That fact becomes a problem when several individuals seek the party's nomination. In order to prevail in the primary the aspirant needs to (seem to) take extreme positions appealing to the party's zealots.

Once people get their party's nomination, it is customary for them to (if possible, subtly) move their policy profile back toward the center, away from the radical fringe. The hope is to appeal to independents who very likely do not hold extreme views.

New York magazine's Jonathan Chait fears this year's crop of Democrat aspirants have forgotten the eventual need to tack back toward the center. Donald Trump should hope Chait is correct. Hat tip to RealClearPolitics for the link.

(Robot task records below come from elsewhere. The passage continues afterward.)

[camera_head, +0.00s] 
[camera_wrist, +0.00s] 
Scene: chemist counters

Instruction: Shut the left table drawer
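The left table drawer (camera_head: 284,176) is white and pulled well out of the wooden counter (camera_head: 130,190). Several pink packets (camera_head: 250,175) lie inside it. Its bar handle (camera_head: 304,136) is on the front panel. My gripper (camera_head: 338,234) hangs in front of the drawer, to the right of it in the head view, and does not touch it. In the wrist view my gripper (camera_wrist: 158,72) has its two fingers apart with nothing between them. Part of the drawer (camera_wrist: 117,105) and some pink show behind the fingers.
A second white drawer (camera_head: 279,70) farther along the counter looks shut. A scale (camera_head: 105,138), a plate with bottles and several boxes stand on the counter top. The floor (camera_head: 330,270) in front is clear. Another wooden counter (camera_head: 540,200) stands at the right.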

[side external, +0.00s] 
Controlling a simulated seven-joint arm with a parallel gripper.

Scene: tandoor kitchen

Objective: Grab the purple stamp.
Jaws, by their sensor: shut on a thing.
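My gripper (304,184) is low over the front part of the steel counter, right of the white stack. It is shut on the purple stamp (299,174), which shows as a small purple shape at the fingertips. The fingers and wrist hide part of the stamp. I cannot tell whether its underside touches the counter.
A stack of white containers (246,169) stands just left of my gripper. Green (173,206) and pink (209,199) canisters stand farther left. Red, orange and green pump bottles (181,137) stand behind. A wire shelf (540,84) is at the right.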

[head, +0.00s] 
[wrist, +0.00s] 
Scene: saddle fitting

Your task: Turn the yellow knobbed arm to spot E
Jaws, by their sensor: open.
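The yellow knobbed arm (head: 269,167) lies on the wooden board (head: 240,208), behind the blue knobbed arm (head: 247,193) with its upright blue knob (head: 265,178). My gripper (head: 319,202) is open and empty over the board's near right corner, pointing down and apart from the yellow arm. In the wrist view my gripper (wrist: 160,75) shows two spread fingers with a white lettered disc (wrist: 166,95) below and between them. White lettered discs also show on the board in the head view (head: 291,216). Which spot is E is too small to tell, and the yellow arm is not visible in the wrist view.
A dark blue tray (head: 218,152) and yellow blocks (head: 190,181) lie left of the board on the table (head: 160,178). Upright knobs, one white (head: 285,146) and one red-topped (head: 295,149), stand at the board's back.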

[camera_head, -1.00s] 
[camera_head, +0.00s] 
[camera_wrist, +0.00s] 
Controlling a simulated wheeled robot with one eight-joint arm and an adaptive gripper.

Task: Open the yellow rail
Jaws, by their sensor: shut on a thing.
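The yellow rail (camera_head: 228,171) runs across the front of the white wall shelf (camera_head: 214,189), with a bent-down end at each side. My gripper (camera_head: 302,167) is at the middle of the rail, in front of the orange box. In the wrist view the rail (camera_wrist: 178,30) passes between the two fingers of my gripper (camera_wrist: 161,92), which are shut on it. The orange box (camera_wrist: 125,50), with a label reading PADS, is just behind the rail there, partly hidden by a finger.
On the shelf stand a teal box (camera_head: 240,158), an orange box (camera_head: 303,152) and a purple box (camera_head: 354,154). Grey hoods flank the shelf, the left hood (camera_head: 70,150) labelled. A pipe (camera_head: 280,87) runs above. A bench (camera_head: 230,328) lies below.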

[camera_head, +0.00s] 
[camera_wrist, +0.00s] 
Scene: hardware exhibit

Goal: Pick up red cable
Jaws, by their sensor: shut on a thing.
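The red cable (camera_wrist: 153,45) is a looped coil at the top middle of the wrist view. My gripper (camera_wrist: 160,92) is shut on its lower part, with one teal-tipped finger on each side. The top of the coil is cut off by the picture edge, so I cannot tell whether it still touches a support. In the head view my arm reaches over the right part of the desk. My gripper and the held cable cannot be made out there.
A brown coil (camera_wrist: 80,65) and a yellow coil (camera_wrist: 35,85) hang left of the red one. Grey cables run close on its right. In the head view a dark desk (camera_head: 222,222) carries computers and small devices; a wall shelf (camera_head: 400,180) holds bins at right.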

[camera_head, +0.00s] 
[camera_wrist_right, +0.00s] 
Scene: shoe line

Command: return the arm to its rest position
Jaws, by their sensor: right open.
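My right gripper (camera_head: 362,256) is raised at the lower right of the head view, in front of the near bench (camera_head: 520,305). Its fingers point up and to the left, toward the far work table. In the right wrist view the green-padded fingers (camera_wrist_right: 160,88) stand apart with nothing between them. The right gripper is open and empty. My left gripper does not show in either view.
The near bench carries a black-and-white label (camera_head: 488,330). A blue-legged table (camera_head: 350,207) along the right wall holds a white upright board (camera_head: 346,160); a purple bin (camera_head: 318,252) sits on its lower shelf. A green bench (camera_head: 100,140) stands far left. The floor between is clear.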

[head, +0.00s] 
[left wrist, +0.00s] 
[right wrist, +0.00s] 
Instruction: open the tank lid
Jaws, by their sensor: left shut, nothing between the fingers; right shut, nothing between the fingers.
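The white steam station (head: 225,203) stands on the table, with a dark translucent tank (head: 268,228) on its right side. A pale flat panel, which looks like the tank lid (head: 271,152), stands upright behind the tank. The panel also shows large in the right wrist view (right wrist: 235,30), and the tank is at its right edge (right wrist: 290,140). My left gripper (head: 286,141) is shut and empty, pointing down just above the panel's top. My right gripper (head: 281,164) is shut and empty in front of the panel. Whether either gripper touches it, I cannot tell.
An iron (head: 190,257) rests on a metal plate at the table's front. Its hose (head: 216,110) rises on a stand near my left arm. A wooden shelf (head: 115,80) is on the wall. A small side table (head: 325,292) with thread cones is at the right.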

Hindsight is often 20-20. Now hindsight is telling me Joe Biden should have responded to the 'Camel-Uh' Harris' jibe as follows:
When I opposed busing for integration, it was popular with almost nobody. Black people as well as whites opposed giving up neighborhood schools. I accurately represented my constituents' views.

Found Wanting

California's Mr. Democrat, long-time Assembly Speaker and SF Mayor Willie Brown, begins his column for the San Francisco Chronicle with the following lead sentence:
The first Democratic debates proved one thing: We still don’t have a candidate who can beat Donald Trump.
And after critiquing the 6 best known of the 20, Brown concludes:
Trump must have enjoyed every moment and every answer, because he now knows he’s looking at a bunch of potential rivals who are still not ready for prime time.
For the country's sake, I hope Brown is correct in this assessment. Hat tip to for the link.

Wading in Dangerous Waters

Writing at Taki’s Magazine, Steve Sailer looks at achievement levels of Asian, white, Hispanic, and black students in colleges and in the public schools. Apparently not afraid of accusations of racism, he wades right in and describes what is known about achievement gaps, which are substantial.

He debunks some current theories which ascribe all differences to discrimination or “segregation.” What he doesn’t do is say what the actual causes of such gaps might be, hoping to avoid I suppose an accusation of blaming the victim.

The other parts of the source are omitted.